As in so many aspects of daily life, whether on a project or at home, communication is fundamental. Trust is earned with open and honest communication; it cannot be forced. Trust can be built through face-to-face meetings, with attendance limited to only the people really needed to contribute to the meeting.
Short, daily face-to-face communication between the project manager and the contractor’s project director will allow a relationship to develop, whereby urgent matters can be discussed and decisions taken. This kind of fluid and informal communication should not be treated with suspicion by public auditing bodies.

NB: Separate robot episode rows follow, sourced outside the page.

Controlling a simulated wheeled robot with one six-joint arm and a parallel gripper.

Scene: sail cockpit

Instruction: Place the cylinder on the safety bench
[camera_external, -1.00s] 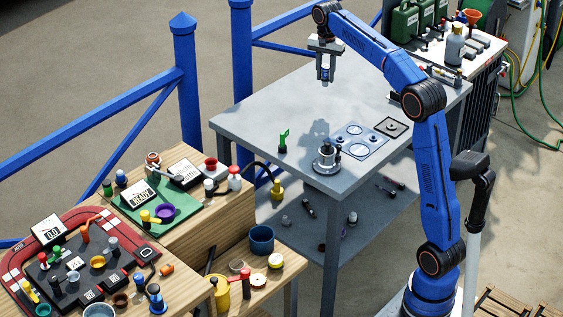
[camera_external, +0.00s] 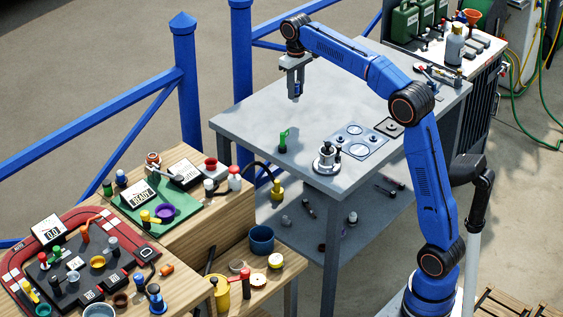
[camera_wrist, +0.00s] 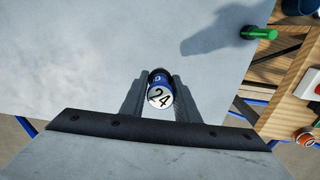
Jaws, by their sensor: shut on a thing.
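My gripper (camera_external: 296,92) hangs pointing down over the far part of the grey metal bench (camera_external: 250,118). It is shut on a small dark blue cylinder (camera_external: 296,88). In the wrist view the cylinder (camera_wrist: 159,96) sits between the two grey fingers, with a white end marked "24" facing the camera. The bench top (camera_wrist: 90,50) lies below it and is bare there. I cannot tell the exact gap between cylinder and bench. Which surface is the safety bench is not labelled in these views.
A green upright piece (camera_external: 283,141) and a silver round fixture (camera_external: 326,158) stand near the bench's front. Flat round plates (camera_external: 358,142) lie to the right. Wooden benches (camera_external: 215,205) with many small parts are at lower left. Blue railings (camera_external: 187,95) run behind.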

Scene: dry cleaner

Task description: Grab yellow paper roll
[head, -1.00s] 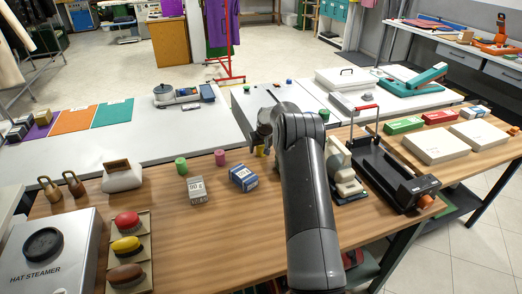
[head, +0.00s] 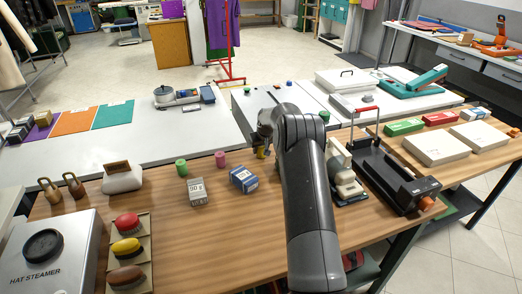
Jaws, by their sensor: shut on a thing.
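The yellow paper roll (head: 261,153) stands on the wooden table, mostly hidden behind my arm; only a small yellow part shows. My gripper (head: 262,146) is over it, pointing down, and is shut on it. The fingertips are small and partly hidden by the wrist. A pink roll (head: 220,159) and a green roll (head: 181,167) stand upright to the left, apart from my gripper.
A blue box (head: 243,180) and a grey box (head: 197,191) lie in front of the rolls. A cream-coloured device (head: 345,180) and a black machine (head: 396,178) stand to the right of my arm. White tables (head: 130,144) stand behind.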

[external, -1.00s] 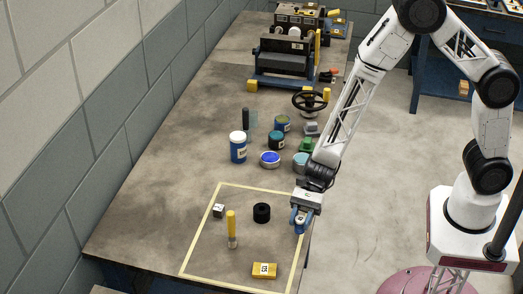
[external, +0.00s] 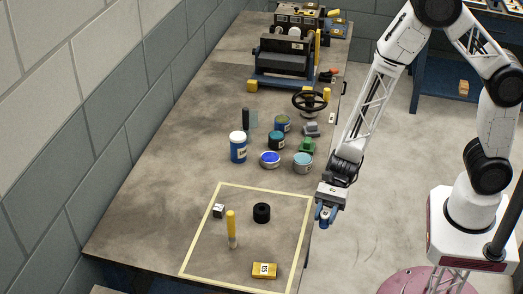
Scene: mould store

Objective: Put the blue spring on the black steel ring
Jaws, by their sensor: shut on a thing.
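The black steel ring (external: 262,213) stands on the table inside the yellow taped square, a short dark cylinder with a hole in its top. My gripper (external: 324,218) is to the right of the ring, raised and just past the table's right edge in the picture. It points down with blue fingers shut on a small blue thing, which looks like the blue spring (external: 325,212). The fingers hide most of it. I see no other blue spring on the table. The held thing is well apart from the ring.
In the taped square (external: 208,229) also stand a yellow-topped rod (external: 231,228), a small white-and-black cube (external: 219,210) and a yellow block (external: 264,270). Several cans, including a blue one (external: 238,149), and a handwheel (external: 309,101) stand behind. The table right of the ring is bare.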

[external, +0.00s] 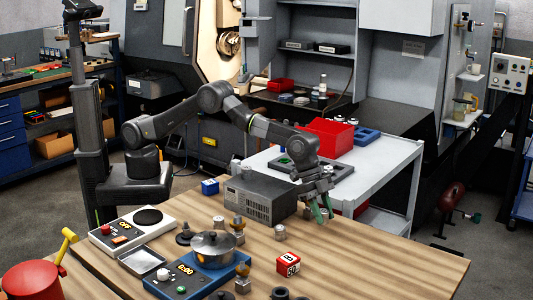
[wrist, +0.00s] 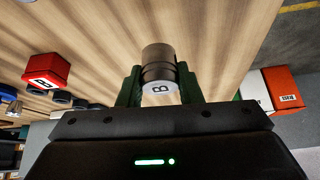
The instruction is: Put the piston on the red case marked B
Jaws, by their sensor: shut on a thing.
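The piston (wrist: 157,55), a dark cylinder with a pale end face lettered B, is held between the green fingers of my gripper (wrist: 158,82) in the wrist view. In the external view my gripper (external: 321,214) is above the right part of the wooden table; I cannot make out the piston clearly there. The red case (external: 288,265) marked B stands on the table near the front, left of and below my gripper in the picture. It also shows at the left of the wrist view (wrist: 46,70), apart from the piston. Nothing is seen on its top.
A grey box-shaped instrument (external: 260,197) stands left of my gripper. A pot (external: 212,245) on a blue scale, a white scale (external: 130,230) and small metal parts crowd the table's left and middle. The table's right side (external: 390,260) is clear. A red bin (external: 326,138) sits behind.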

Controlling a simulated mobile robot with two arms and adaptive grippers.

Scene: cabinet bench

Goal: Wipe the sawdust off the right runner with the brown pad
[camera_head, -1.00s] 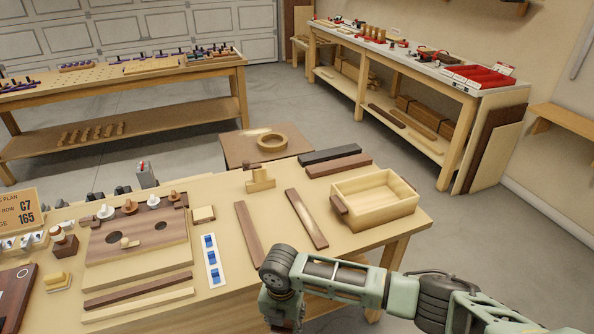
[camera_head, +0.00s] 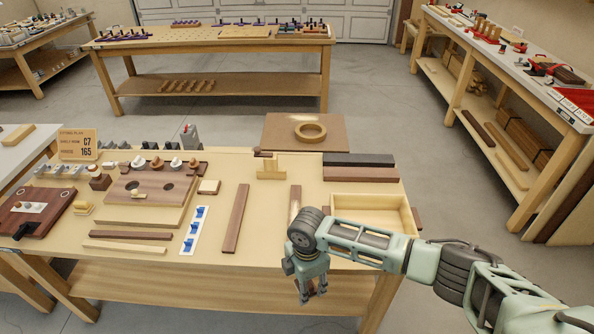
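Two dark brown runners lie on the near bench, the left one (camera_head: 235,218) and the right one (camera_head: 295,200). The right runner has a pale, dusty-looking patch along its middle, and its near end is partly hidden by my right arm. A small square pad-like block (camera_head: 208,187) with a pale top and darker edge lies left of the runners. I cannot tell for sure whether it is the brown pad. My right gripper (camera_head: 312,292) hangs fingers down by the bench's front edge, below the right runner. My left gripper is out of view.
An open wooden box (camera_head: 372,202) stands right of the runners, partly behind my arm. Dark bars (camera_head: 360,174) and a wooden stand (camera_head: 271,168) lie behind.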

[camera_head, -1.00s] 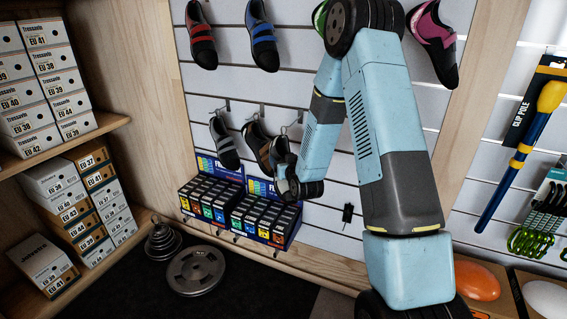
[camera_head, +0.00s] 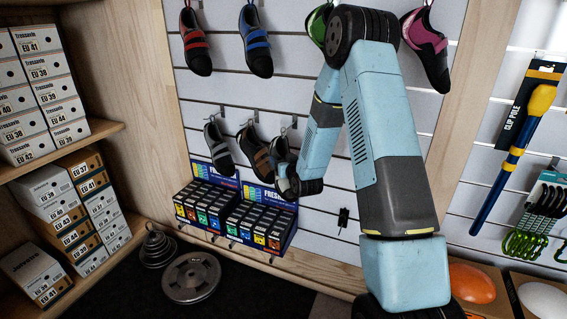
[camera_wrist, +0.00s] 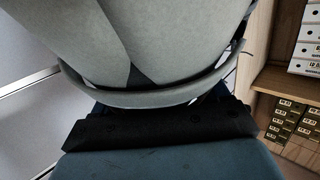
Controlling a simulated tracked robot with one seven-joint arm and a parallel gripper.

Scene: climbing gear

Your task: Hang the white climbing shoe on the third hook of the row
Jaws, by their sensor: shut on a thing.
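The white climbing shoe (camera_wrist: 180,45) fills the upper wrist view as a pale grey-white body with a strap, just above the dark jaw pad of my gripper (camera_wrist: 160,125). My gripper is shut on it. In the head view the shoe (camera_head: 282,149) shows small and partly covered by my wrist, right of the brown-black shoe. The third hook (camera_head: 294,121) is just above and slightly right of it. I cannot tell whether the shoe's loop is over the hook. My fingertips are hidden in the head view.
A grey shoe (camera_head: 218,148) and a brown-black shoe (camera_head: 254,151) hang on the first two hooks. Coloured shoes hang above. A display of small boxes (camera_head: 230,215) stands below. Shelves of shoe boxes (camera_head: 40,95) are at left, weight plates (camera_head: 191,277) on the floor.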

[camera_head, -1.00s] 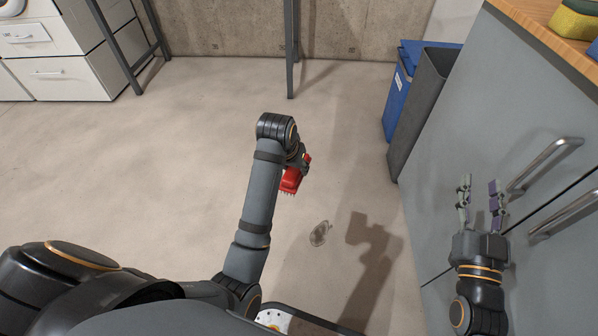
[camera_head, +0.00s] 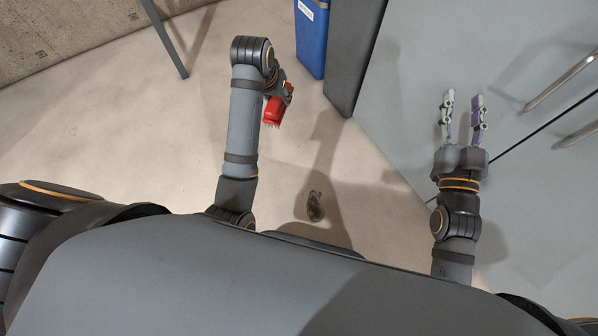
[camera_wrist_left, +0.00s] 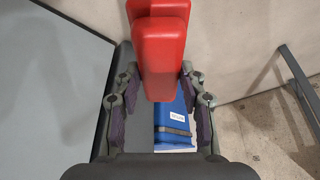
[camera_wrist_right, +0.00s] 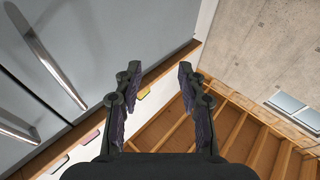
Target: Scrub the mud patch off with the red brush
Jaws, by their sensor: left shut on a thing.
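The red brush (camera_head: 273,111) is held in my left gripper (camera_head: 285,88), above the floor with its bristles pointing down. In the left wrist view the red brush (camera_wrist_left: 160,50) shows large between the fingers of the left gripper (camera_wrist_left: 160,100). The mud patch (camera_head: 315,207) is a small dark brown spot on the floor, below and to the right of the brush in the head view, close to my body. The brush is apart from it. My right gripper (camera_head: 461,110) is open and empty in front of the grey cabinet; its spread fingers also show in the right wrist view (camera_wrist_right: 158,88).
A grey cabinet (camera_head: 430,50) with metal handles fills the right side. A blue bin (camera_head: 312,40) and a dark grey bin (camera_head: 352,60) stand at its left end. A thin dark post (camera_head: 166,38) stands at the back left. The floor (camera_head: 130,140) at left is clear.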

Of course, some outcomes will require a formal written communication (clause 13.1), such as a change to scope or a suspension to a part of the works. But solutions can be discussed openly beforehand to avoid surprises and ensure both sides can provide their point of view and expertise to solve a problem.
Daily, informal communication should extend to each specialism within the project teams. For example, there should be daily face-to-face or telephone communication between the planners, safety specialists and cost engineers of the project manager’s and contractor’s respective teams.
Know each other’s objectives
It is tempting to assume the other party’s objectives rather than talk to each other to really understand them: The client and project manager may assume that the contractor’s objective is solely to maximise its profit from the contract, while the contractor may assume that the client’s objective is to obtain the lowest price for the works and to complete on time. However, individual objectives may include a variety of other factors.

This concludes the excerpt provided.